When the module actually loads, by evaluating the code object associated with the module, one thing which happens is an actual "function object" is created for outer(), and stored in the module's outer attribute. The function object acts as a collection of the bytecode and all context-relavant things that are needed to call the function (eg which globals dict it should pull from, etc) that can't be known at compile time. In a way, a code object is a template for a function, which is a template for execution of the actual bytecode with all variables filled in.
None of this involved inner()-as-a-function yet - Each time you actually get around to calling outer(), that's when a new inner() function object is created for that invocation of outer, which binds the already-created inner bytecode object to a list of globals, including the value of x as passed into that call to outer. As you can imagine, this is pretty fast, since no parsing is needed, just filling in a quick struct with some pointers to other already-existing objects.
Easy test: the default arguments to a function are called once, at define time.
>>> def foo():
... def bar(arg=count()):
... pass
... pass
...
>>> def count():
... print "defined"
...
>>> foo()
defined
>>> foo()
defined
So yes: this is a minor (very very! minor) performance hit.
>>> import dis
>>> def foo():
... def bar():
... print "stuff"
... return bar
...
>>> b = foo()
>>> dis.dis(foo)
2 0 LOAD_CONST 1 (<code object bar at 0x20bf738, file "<stdin>", line 2>)
3 MAKE_FUNCTION 0
6 STORE_FAST 0 (bar)
4 9 LOAD_FAST 0 (bar)
12 RETURN_VALUE
>>> dis.dis(b)
3 0 LOAD_CONST 1 ('stuff')
3 PRINT_ITEM
4 PRINT_NEWLINE
5 LOAD_CONST 0 (None)
8 RETURN_VALUE
I suspect this is heavily implementation dependent, but that was CPython 2.6.6, and the inner function looks like it was compiled. Here's another example:
>>> def foo():
... def bar():
... return 1
... return dis.dis(bar)
...
>>> foo()
3 0 LOAD_CONST 1 (1)
3 RETURN_VALUE
So we can conclude that they are compiled. As for their performance characteristics, use them. If you start having performance issues, profile. I know it's not really an answer, but it almost never matters and when it does, general answers don't cut it. Function calls incur some overhead and it looks like inner functions are just like functions.

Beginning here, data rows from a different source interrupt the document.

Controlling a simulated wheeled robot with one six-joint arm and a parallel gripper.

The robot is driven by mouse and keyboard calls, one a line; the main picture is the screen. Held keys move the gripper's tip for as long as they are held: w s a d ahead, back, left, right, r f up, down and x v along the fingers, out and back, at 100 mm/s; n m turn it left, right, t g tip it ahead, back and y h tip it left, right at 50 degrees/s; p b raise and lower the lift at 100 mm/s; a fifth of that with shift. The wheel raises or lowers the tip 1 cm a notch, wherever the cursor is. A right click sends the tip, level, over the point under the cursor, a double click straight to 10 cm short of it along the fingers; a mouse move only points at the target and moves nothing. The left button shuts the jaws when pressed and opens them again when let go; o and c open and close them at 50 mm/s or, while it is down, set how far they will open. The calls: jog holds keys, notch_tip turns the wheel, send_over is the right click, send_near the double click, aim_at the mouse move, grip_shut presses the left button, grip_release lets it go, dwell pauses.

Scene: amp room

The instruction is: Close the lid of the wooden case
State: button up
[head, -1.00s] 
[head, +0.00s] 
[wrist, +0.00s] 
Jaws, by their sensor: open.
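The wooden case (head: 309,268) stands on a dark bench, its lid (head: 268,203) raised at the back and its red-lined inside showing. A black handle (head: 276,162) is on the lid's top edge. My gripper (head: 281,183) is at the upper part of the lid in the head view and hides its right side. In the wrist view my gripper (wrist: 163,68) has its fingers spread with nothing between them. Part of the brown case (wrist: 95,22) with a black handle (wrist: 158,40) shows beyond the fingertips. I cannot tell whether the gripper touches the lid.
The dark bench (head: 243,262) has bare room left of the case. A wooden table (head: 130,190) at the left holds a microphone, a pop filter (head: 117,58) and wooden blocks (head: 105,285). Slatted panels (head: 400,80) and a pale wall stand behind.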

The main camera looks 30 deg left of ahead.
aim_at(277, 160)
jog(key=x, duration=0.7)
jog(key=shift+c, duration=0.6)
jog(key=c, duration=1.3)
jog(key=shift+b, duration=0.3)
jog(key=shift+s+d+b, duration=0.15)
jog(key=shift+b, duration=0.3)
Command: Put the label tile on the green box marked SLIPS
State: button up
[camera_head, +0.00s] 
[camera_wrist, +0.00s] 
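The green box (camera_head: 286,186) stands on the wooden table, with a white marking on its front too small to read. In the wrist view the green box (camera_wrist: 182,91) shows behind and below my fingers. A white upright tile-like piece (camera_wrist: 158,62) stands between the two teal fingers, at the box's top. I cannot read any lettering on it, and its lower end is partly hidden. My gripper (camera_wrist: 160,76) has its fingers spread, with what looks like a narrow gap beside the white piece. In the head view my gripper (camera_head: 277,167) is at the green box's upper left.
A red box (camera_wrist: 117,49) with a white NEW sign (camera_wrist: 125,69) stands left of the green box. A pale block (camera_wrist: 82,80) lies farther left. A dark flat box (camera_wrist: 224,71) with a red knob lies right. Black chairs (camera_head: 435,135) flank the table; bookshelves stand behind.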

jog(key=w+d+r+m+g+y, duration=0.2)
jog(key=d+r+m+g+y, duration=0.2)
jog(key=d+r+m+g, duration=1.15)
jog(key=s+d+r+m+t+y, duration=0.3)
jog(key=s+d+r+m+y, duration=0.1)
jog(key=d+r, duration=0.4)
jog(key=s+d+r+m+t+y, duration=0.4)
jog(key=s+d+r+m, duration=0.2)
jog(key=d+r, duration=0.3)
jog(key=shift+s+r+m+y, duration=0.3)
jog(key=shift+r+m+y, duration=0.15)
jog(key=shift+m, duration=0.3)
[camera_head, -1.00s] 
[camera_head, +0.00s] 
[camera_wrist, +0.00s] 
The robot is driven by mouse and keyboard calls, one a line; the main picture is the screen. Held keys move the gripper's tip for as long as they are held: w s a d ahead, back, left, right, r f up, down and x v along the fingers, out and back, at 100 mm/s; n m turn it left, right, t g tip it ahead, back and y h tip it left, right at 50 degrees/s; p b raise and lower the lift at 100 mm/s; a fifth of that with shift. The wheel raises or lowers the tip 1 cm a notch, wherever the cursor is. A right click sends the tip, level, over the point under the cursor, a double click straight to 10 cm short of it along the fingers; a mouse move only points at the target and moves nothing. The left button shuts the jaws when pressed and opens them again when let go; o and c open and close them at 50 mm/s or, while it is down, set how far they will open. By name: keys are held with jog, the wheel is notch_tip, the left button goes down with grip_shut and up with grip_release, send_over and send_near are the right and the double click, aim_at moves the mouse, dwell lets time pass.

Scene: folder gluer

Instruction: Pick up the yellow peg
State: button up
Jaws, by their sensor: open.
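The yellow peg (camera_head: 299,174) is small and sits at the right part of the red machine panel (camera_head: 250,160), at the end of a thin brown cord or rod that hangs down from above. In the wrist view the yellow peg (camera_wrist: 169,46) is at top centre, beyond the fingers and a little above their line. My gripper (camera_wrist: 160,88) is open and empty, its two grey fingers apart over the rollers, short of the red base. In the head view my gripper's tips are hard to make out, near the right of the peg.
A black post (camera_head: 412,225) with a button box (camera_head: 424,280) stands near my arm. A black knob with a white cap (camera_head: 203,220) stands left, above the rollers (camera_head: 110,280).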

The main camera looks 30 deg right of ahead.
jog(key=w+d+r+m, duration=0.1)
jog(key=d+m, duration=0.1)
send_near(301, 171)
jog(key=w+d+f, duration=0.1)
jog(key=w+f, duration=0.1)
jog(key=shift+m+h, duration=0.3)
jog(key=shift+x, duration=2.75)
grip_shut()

To extend nmichaels answer inner function are compiled in compile time as he guessed and there byte code is saved in the foo.func_code.co_consts and they are accessed using the opcode LOAD_CONST as you can see in the disassembly of the function.
Example:
>>> def foo():
... def inner():
... pass
>>> print foo.func_code.co_consts
(None, <code object inner at 0x249c6c0, file "<ipython console>", line 2>)
I'm late on this, but as a little experimental complement to these thorough answers: you may use the builtin function id to verify whether a new object is created or not:
In []: # inner version
def foo():
def bar():
return id(bar)
return bar()
foo(), foo()
Out[]: (4352951432, 4352952752)
The actual numbers may differ, but their difference indicates that two distinct instances of bar are indeed created.
In []: # outer version
def bar():
return id(bar)
def foo():
return bar()
foo(), foo()
Out[]: (4352950952, 4352950952)
This time, as expected, the two ids are the same.
Now for some timeit measurements. Inner first, outer second:
100000 loops, best of 3: 1.93 µs per loop
1000000 loops, best of 3: 1.25 µs per loop
So, on my machine, it seems that the inner version is 50% slower (Python 2.7, IPython Notebook).